To finish up Master Builders, let’s discuss clay masonry at the Woolworth Building. So much clay masonry. The facades, other than the bottom floors, are entirely terra cotta backed by brick; the floors, with a few exceptions, are entirely terra cotta tile-arches spanning between the steel beams of the frame. The picture above, intended to demonstrate the waterproofing of the set-back roof, shows the floor construction. The two floor beams – a channel against the inside face of the parapet and an I-beam directly below the word “tile” are shown in black and fade into the background compared to the complexity of the tile arch. As drawn, it’s an old-fashioned (for 1913) form of vault: side-construction, so that the voids in the hollow terra cotta blocks run parallel to the beams, and without flange blocks to provide fire protection to the bottom flanges of the beams. The bottom flanges are fireproofed in this system with plaster, which is a perfectly fine material from the standpoint of insulation and basically the same stuff we use today in fire-rated gypsum-board enclosures, but is more fragile and subject to cracking and spalling than terra cotta would be.
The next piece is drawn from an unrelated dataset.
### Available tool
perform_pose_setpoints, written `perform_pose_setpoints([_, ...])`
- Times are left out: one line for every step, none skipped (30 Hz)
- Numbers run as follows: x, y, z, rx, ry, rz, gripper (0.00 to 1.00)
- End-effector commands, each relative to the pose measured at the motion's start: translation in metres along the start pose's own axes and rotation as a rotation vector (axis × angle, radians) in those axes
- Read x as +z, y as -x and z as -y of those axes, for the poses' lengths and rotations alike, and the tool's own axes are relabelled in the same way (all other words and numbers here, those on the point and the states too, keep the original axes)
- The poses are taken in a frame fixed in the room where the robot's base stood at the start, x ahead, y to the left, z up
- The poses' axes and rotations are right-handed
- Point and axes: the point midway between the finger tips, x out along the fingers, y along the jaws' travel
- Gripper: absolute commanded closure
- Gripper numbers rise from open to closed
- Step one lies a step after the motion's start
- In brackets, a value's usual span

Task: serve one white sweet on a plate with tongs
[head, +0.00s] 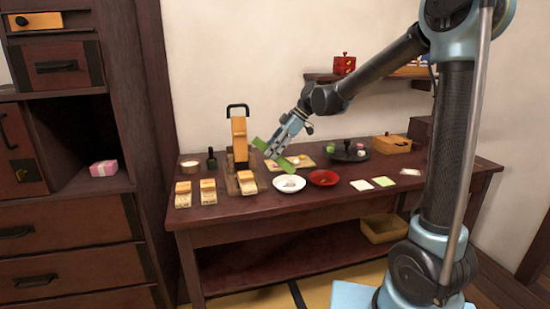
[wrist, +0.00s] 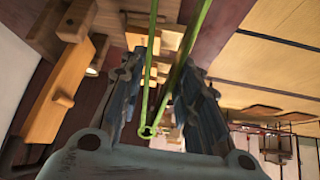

I’m curious if that’s actually the type of tile arch used at Woolworth or if the illustrator copied it from an old catalog. Flange blocks were pretty much standard after 1900.
But let’s face it: if we’re talking about terra cotta at this building, everyone’s interested in the facade.

The first floor of the facades has granite veneer, then limestone veneer up to the top of the third floor, and then terra cotta veneer for everything else. The book says 7500 tons of terra cotta, which is believable and 17,000,000 common bricks, which is even more believable. The building has a large floor plan for the first thirty floors, very thick walls, and is very tall. To put it another way, a cubic foot of common brick laid up in common bond contains 20 and a quarter bricks; a wall (generically, not at Woolworth) 16 inches thick, twenty stories high (at ten feet per story), 100 feet long (half a block in the numbered grid), and 50 percent window contains (16/12) * (20*10) * 100 * 50% * 20.25 = 270,000 bricks…and that wall is small compared to Woolworth.
Getting all that brick and block into place is a far bigger effort than manufacturing and supplying it. The book has a page devoted to the scaffolding used by the masons and roofers.

Not only do those citrus give a sense of the assembly-line quality of doing so much work so quickly, they are both horrifying (no personal protective equipment, no fall protection) and beautiful (nice views of the Hudson River and the city below).